After delving into programming on platforms like Coursera and EdX, in the spring of 2021 he made the leap to NYU Tandon’s Bridge Program, an online initiative aimed at preparing students with non-technical backgrounds to develop the skills needed to undertake a STEM master’s degree. After a grueling 17 weeks of completing the equivalent of 400 hours of course work covering such topics as Programming, Object Oriented Design, Discrete Math, Data Structures and Algorithms, Operating Systems, and Computer Networks, he earned a certificate of distinction, marking him as one of the top students in the cohort.
“I was happy to discover that after many years without touching a math textbook, I still grasped the concepts and easily regained the rhythm of learning highly technical subjects,” he says. “I particularly enjoyed programming because it’s both a puzzle you have to crack and a digital canvas to express the intellectual, systematic, and logical part of yourself.”
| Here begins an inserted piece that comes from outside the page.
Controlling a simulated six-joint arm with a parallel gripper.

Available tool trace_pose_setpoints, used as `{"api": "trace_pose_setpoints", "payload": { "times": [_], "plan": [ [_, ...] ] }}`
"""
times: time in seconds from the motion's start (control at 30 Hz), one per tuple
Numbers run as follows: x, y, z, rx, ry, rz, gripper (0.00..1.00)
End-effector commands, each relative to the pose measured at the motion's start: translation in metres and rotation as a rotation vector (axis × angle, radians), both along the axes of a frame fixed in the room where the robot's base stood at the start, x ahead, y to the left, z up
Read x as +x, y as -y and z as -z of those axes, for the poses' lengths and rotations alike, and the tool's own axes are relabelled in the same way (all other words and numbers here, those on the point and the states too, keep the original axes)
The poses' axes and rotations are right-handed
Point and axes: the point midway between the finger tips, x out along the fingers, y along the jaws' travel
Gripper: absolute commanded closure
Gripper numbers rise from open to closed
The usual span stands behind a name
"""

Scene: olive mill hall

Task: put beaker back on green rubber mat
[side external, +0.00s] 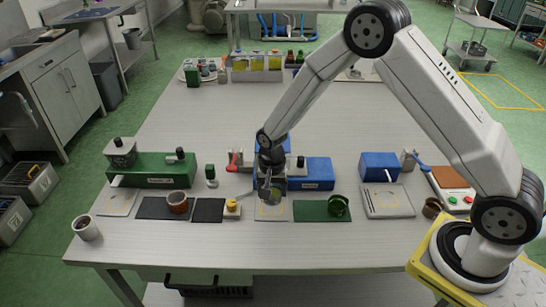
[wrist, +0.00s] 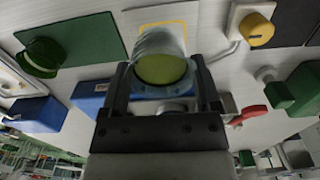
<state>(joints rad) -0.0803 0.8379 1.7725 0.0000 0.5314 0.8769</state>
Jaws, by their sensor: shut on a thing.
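The beaker (wrist: 160,68) is clear glass with yellow-green liquid in it. My gripper (wrist: 163,80) is shut on it, one finger on each side. In the side external view my gripper (side external: 270,188) holds the beaker (side external: 270,196) over a pale plate with a yellow outline (side external: 270,214); I cannot tell whether it touches the plate. The green rubber mat (side external: 311,212) lies just right of that plate. It shows at the upper left of the wrist view (wrist: 85,30). A dark green round object (side external: 338,206) stands at the mat's right end.
A blue device (side external: 318,173) stands behind the plate and mat. Left are a yellow knob (side external: 232,206), dark mats (side external: 208,210) and a brown cup (side external: 178,202). A pale plate (side external: 388,200) lies right of the green mat. The mat's left part is bare.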

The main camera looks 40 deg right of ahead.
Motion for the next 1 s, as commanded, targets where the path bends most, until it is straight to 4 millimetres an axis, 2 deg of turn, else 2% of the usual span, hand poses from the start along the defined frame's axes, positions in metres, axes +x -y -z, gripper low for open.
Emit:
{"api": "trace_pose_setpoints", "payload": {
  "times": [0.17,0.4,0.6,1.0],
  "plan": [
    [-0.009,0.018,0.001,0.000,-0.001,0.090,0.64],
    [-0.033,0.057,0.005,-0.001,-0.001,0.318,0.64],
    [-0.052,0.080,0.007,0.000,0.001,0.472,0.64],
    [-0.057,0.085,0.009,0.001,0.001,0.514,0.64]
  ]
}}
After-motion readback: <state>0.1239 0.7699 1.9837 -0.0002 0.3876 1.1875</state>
In September 2022 he will be entering Tandon’s master’s program in computer science. He is particularly excited to study at the Game Innovation Lab under Professor Julian Togelius, who is exploring the symbiotic relationship between video and digital games and AI. “I have skills as a storyteller, and I’ve always been a gaming advocate, so I’d ultimately like to combine those characteristics to democratize access and participation in technology,” Zarta explains. “I’m especially committed to helping Colombians reach a higher degree of digital literacy to achieve authentic democratic participation in the globalized digital environment. I want to use my unique outlook as a Latino immigrant programmer to make sure that people like me can have a voice in the construction of the global algorithmic realities that will affect us all in the future.”
He is also eager to reconnect with old classmates who remained in New York and says; “I have immense gratitude for the opportunity that NYU gave me to prove to myself and others that I deserved a second chance at higher education. I truly believe that programs like the Bridge are the key to tackling the big challenge of preparing the workforce of the future. There is a large pool of real talent that comes from diverse, non-traditional backgrounds such as mine, and that is a talent that should not be wasted.”